- _Task_:
Produce an exact copy of all the data below, dropping every image.

- _Supplied information_:
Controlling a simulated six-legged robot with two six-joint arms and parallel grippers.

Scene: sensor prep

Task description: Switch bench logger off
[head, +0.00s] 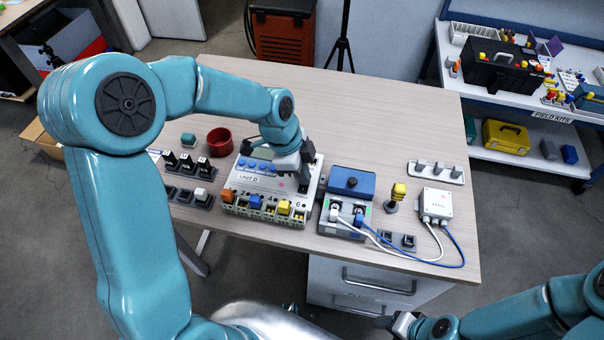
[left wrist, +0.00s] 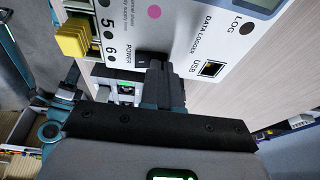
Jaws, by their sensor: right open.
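The bench logger (head: 268,190) is a white box marked "UNIT D" on the table, with blue buttons on top and coloured plugs along its front. The left wrist view shows its panel (left wrist: 181,40) close up, with POWER, USB, DATA LOGGER and LOG labels. A dark switch (left wrist: 148,58) sits beside the POWER label. My left gripper (head: 304,183) is over the logger's right side; in the left wrist view its dark fingers (left wrist: 163,72) look shut together, with tips at or very near the switch. Contact cannot be told. My right gripper (head: 394,322) is open and empty, off the table's front edge.
Right of the logger stand a blue-topped box (head: 350,185), a yellow plug (head: 397,193) and a white box (head: 436,205) with cables. A red cup (head: 219,142) and black switch blocks (head: 187,163) are left. The table's back right is clear.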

- _Solution below_:
Controlling a simulated six-legged robot with two six-joint arms and parallel grippers.

Scene: sensor prep

Task description: Switch bench logger off
[head, +0.00s] 
[left wrist, +0.00s] 
Jaws, by their sensor: right open.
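The bench logger (head: 268,190) is a white box marked "UNIT D" on the table, with blue buttons on top and coloured plugs along its front. The left wrist view shows its panel (left wrist: 181,40) close up, with POWER, USB, DATA LOGGER and LOG labels. A dark switch (left wrist: 148,58) sits beside the POWER label. My left gripper (head: 304,183) is over the logger's right side; in the left wrist view its dark fingers (left wrist: 163,72) look shut together, with tips at or very near the switch. Contact cannot be told. My right gripper (head: 394,322) is open and empty, off the table's front edge.
Right of the logger stand a blue-topped box (head: 350,185), a yellow plug (head: 397,193) and a white box (head: 436,205) with cables. A red cup (head: 219,142) and black switch blocks (head: 187,163) are left. The table's back right is clear.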

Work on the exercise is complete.